For a third week, the historic and unprecedented events in the credit markets have delayed Florida financings because the bond market is essentially closed, Ben Watkins, director of the Division of Bond Finance, told Gov. Charlie Crist and the state’s elected Cabinet members on Tuesday.
“Currently the municipal market for all practical purposes is frozen. It’s closed,” Watkins said, reporting on how the problem is affecting the state’s ability to issue debt.
“We have delayed ... financings just in general. There are no new-money borrowings of any significance that have been taking place over the last few weeks,” he said. “We are beginning our third week of the freezing of the municipal market.”
The volatility is indicative of liquidations by investors, Watkins explained, calling the situation the latest chapter in the problems that have swept through the credit markets for more than a year now.

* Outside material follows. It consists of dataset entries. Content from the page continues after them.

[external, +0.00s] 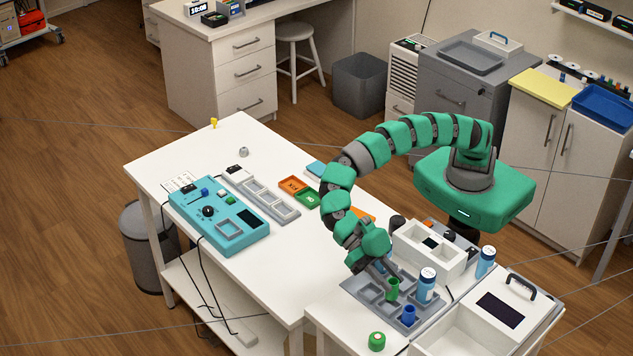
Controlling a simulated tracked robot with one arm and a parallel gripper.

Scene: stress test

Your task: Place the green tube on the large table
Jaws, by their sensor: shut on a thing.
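The green tube (393,291) is small and upright at the grey compartment tray (352,284), near the front right. My gripper (389,277) comes down from the upper left with its tips at the tube's top and is shut on it. Whether the tube's base touches the tray is too small to tell. The large table (290,262) is the long white one, left of the tray and of my arm.
A blue cup (408,315) and a blue bottle (427,288) stand close to the tube. Another bottle (486,262) is further right. A green-topped jar (377,341) stands in front. A teal console (220,217) occupies the large table's left side; its near right part is bare.

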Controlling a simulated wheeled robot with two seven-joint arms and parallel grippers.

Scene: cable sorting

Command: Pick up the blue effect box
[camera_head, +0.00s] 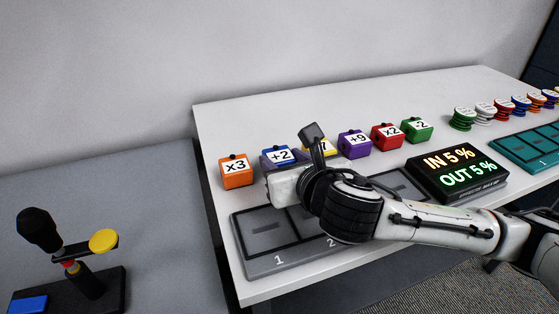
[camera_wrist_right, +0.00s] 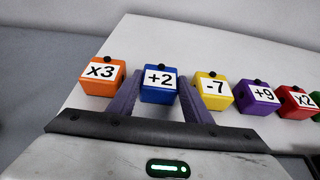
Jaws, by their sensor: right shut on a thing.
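The blue effect box (camera_head: 277,153), marked +2, stands in the row on the white table between the orange and yellow boxes. It also shows in the right wrist view (camera_wrist_right: 160,81), between the two fingers. My right gripper (camera_wrist_right: 158,96) is shut on the blue box, one purple finger on each side. In the head view my right gripper (camera_head: 280,163) reaches in from the right and hides the box's lower part. I cannot tell if the box is clear of the table. My left gripper is not in view.
The orange x3 box (camera_head: 238,172) and yellow -7 box (camera_wrist_right: 213,90) stand close on either side. Purple (camera_head: 354,144), red (camera_head: 388,136) and green (camera_head: 417,130) boxes continue the row. A grey slot tray (camera_head: 262,266) lies in front, beside a percent display (camera_head: 456,172).

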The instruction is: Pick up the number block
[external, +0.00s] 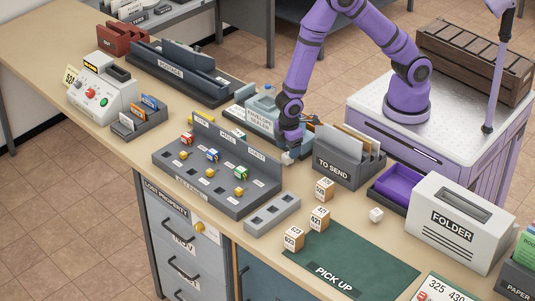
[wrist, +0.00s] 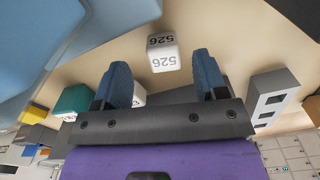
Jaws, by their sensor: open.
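A white number block (wrist: 163,57) marked 526 shows in the wrist view, ahead of and between the two blue fingertips. My gripper (wrist: 160,70) is open, with a gap between each finger and the block. Part of a second white block (wrist: 139,95) shows by the left finger, mostly hidden. In the external view my gripper (external: 291,145) is low over the table behind the peg board, with a small white shape (external: 288,157) at its tip. Its fingers are largely hidden there by the arm.
Tan number blocks (external: 319,218) stand near the green PICK UP mat (external: 375,265). The TO SEND holder (external: 345,168) stands close right of my gripper. The dark peg board (external: 185,165) and a grey slotted tray (external: 272,215) are in front.

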While the state only has $100 million of its $21 billion debt in variable-rate mode, Watkins said variable rates reset at 8% last week, while two weeks ago they reset at 5%. Normally those rates run between 1.5% and 2%. With such limited exposure in variable rates, Watkins said Florida’s portfolio is very manageable.
Other issuers with more substantial variable-rate exposure may experience more significant financial consequences from increased borrowing costs, he noted.
“We have experienced this before, this temporary freezing of the credit markets, where issuers didn’t have access to borrowing money,” Watkins said, referring to the initial meltdown in February with the collapse of the auction-rate market. “It took a couple of weeks in that instance for the market to regain its footing … then our ability to access the credit markets [resumed] to borrow for the bond programs we administer.”
Watkins, whose division sells most of the bonds issued by the state, said debt sales are planned only when money is needed to begin projects. As a result, he said, Florida is not in danger of delaying financings in a way that will ultimately delay projects.
“It’s not creating a problem for us currently, but if this goes on for an extended period of time we will be challenged to have access to the credit markets to borrow money to fund the projects for schools and roads and acquire environmentally sensitive lands,” Watkins said.
“I have confidence in the resiliency of our markets and that they will, in fact, return to normal at some point. The uncertainty is I don’t see clearly what the catalyst for stability and the return to normalcy will be.”
He said he was hopeful and looking for a solution from Washington to provide some stability to the credit markets.